# [WHAT TO PRODUCE]
Every line that contains the word "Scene" should be copied out.

-- begin MATERIAL TO PROCESS --

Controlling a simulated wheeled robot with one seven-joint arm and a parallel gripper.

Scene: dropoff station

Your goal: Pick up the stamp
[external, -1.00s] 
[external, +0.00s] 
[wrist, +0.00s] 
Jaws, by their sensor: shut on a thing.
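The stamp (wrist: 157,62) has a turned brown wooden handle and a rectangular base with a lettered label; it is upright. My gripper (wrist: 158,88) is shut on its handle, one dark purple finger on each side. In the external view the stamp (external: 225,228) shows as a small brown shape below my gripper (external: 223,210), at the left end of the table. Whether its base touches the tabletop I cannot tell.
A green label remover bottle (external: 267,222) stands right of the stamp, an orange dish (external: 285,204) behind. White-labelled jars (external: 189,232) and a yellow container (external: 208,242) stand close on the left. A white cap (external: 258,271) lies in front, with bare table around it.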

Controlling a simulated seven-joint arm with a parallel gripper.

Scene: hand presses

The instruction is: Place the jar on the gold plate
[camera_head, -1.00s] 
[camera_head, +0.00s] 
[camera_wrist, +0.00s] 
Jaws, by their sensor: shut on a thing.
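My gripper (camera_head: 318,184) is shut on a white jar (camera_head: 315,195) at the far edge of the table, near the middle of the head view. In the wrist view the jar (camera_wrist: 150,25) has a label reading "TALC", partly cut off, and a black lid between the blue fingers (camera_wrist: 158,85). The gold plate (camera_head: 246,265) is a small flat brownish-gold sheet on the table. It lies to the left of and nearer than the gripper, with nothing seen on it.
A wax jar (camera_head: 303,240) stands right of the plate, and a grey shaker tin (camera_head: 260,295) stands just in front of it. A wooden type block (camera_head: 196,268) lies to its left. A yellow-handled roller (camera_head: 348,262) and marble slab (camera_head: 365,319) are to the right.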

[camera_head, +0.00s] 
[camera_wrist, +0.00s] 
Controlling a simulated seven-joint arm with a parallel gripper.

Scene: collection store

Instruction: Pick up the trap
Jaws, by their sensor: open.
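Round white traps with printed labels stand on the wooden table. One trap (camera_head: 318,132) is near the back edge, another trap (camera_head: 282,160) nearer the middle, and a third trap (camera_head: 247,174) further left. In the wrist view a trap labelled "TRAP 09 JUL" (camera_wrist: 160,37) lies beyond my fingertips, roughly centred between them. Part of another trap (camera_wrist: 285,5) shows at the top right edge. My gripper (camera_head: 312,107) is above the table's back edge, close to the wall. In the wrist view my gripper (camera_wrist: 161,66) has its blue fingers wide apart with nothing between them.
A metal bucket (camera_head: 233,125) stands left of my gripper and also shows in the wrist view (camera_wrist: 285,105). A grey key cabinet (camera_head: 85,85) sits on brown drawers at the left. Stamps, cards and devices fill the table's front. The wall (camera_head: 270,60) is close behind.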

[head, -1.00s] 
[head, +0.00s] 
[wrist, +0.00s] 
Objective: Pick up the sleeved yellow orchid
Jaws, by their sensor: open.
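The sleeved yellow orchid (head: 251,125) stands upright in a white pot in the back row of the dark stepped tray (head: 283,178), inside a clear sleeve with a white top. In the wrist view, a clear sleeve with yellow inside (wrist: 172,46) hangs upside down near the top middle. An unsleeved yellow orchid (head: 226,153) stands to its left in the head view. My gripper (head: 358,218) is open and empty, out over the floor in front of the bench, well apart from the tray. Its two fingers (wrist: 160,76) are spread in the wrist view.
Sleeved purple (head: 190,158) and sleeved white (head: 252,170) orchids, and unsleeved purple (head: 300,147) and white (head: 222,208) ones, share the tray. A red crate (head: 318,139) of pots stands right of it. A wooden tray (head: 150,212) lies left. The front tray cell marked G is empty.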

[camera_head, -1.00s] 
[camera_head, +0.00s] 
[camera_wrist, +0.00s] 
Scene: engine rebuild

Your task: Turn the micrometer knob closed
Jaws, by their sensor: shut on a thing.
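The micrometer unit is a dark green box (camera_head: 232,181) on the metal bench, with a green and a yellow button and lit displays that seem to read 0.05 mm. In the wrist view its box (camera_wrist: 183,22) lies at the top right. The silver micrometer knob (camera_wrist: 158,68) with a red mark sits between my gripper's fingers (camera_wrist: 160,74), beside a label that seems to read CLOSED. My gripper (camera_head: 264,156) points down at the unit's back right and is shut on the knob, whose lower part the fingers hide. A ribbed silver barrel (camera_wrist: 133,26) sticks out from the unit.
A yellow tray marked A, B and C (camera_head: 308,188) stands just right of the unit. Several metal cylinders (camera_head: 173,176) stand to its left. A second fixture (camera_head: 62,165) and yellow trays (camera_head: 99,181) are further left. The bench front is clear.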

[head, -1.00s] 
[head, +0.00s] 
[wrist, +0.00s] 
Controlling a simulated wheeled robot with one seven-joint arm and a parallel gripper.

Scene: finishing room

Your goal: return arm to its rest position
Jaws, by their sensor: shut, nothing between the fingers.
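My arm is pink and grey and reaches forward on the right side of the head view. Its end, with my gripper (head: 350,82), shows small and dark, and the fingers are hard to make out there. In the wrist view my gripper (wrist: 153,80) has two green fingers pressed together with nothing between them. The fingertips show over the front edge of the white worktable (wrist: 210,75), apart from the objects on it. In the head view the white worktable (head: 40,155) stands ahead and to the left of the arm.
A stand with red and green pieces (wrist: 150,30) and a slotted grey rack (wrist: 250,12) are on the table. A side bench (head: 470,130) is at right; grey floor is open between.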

-- end MATERIAL TO PROCESS --

# [SOLVED PROBLEM]
Scene: dropoff station
Scene: hand presses
Scene: collection store
Scene: engine rebuild
Scene: finishing room

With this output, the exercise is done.